In his budget speech, the finance minister rightly highlighted the need to create several million new jobs in the manufacturing sector — the “Achilles heel” of the Indian economy — over the coming years. India adds one million people to its working-age population every month. That’s right, every month. Not everyone looks for a job, though. Labour force participation is around 58 per cent — this means, of every 10 lakh persons between the age of 15 and 59, only 5.8 lakh will actually seek a job every month. The others would mostly be studying or working at home. Even with such low labour force participation, our calculations show that the number of job seekers would have risen by a whopping 51 million during the seven fiscal years leading up to 2018-19. In the global context, India will have to create 16.6 per cent of the additional jobs that are needed each year across the world.

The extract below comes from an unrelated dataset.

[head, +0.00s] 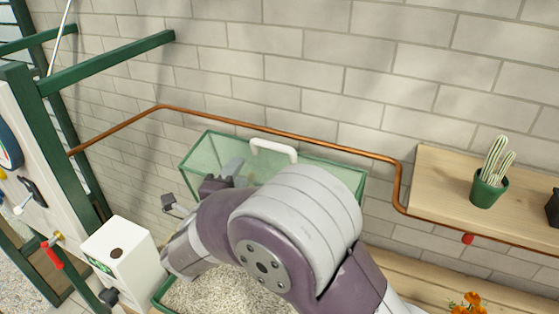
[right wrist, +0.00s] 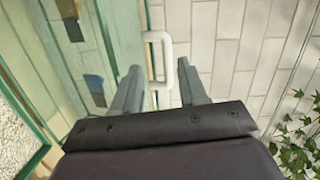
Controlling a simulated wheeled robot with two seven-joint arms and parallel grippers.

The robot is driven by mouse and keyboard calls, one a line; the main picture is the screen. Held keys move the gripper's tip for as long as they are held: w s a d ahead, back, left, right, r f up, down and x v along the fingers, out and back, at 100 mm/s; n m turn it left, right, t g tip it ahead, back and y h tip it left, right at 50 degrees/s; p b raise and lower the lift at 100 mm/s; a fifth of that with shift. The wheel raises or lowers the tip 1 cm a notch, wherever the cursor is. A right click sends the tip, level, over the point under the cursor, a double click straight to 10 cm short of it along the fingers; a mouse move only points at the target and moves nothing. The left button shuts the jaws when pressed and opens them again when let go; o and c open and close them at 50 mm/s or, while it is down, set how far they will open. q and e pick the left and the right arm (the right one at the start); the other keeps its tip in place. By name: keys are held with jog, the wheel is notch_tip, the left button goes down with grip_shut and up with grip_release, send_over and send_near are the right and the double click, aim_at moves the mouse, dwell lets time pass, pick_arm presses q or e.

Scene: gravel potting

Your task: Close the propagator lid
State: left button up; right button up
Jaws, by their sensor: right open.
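The propagator lid (head: 325,172) is a clear, green-edged panel standing raised against the brick wall in the head view. Its white handle (head: 273,150) is on the top edge. My right gripper (head: 236,168) is by the lid, left of the handle, largely hidden by my own arm. In the right wrist view, its fingers (right wrist: 158,85) are open, with the white handle (right wrist: 166,42) in line with the gap between them; I cannot tell whether they touch it. The propagator base (head: 163,292) holds pale gravel and is partly covered by my arm. My left gripper is out of view.
A copper pipe (head: 300,139) runs along the wall behind the lid. A wooden shelf (head: 440,174) with a potted cactus (head: 489,178) is at right. A white box (head: 118,262) stands left of the base. Orange flowers (head: 468,303) are at the lower right.

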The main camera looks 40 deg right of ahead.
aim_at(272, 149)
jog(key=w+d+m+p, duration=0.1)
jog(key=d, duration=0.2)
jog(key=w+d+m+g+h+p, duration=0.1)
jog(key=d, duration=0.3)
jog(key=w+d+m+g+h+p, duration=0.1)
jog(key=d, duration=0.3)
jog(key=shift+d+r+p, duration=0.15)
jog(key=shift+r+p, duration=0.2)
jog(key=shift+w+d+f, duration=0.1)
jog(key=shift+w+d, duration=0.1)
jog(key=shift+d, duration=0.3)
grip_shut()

It’s a staggering number and challenge.

Creating adequate employment opportunities for new entrants in the job market, especially in the non-agricultural sector, will be a stiff task for policymakers as growth slows down. Successful employment generation is, of course, vital for equitable growth. If India is unable to generate the required number of new jobs, its much-vaunted demographic dividend will morph into its bugbear.

A recent CRISIL study estimates that the non-agricultural sector (industry and services), which now accounts for 86 per cent of the GDP, will add only 38 million jobs between 2011-12 and 2018-19 — a quarter less than the 52 million jobs that were added during the preceding seven-year period. With not enough opportunities outside the agricultural sector to absorb the 51 million new job seekers, an additional 13 million people will be forced to either depend on low-productivity farms for work or remain unemployed. That’s the opposite of what happened between 2004-05 and 2011-12 — during this period, 37 million people migrated out of agricultural employment.
As the economy develops, surplus labour needs to shift out of agriculture into more productive sectors, which will raise the per-person farm income and benefit the economy. The inability to do so will increase disguised unemployment and limit productivity improvement.

India’s growth prospects as well as its ability to translate growth into employment have been curbed in recent years. The economy grew at 4.5 per cent during the last fiscal year, and is unlikely to do much better in the current one. What is clear is that India will have to live with diminished growth expectations for the coming years. We expect the economy to expand at a lower average growth rate of 6 per cent during the seven fiscals up to 2018-19 compared with 8.5 per cent between 2004-05 and 2011-12. The 250 basis point decline continued…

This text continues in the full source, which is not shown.